▶ OBJECTIVE:
Return only the count of lines in which the word "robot" appears.
## Begin
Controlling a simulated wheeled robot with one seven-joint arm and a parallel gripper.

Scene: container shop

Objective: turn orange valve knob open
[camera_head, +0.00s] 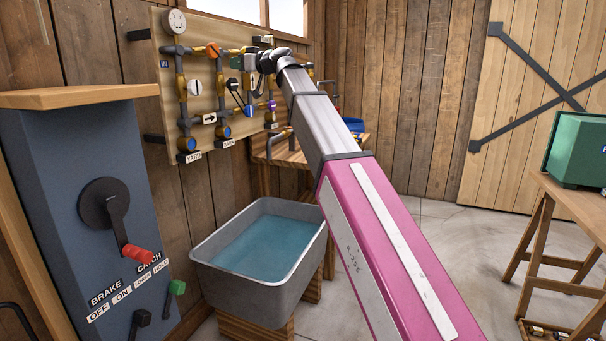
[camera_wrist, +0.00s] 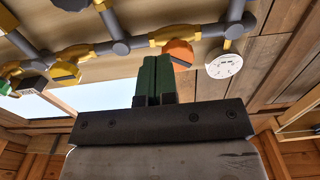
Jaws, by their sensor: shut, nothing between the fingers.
## End
## Begin
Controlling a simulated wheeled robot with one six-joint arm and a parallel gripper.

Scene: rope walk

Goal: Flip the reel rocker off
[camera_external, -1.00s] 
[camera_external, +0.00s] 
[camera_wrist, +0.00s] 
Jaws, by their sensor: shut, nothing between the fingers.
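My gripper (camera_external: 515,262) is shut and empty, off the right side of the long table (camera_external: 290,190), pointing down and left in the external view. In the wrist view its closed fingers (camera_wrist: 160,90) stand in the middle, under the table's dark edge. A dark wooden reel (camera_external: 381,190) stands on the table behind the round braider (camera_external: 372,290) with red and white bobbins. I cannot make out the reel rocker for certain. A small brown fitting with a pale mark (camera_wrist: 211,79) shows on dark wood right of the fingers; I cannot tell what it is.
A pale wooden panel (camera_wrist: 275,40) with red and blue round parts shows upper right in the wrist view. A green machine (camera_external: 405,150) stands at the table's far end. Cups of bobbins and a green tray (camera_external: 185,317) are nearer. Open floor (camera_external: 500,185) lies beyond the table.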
## End
▶ TASK SOLUTION:
2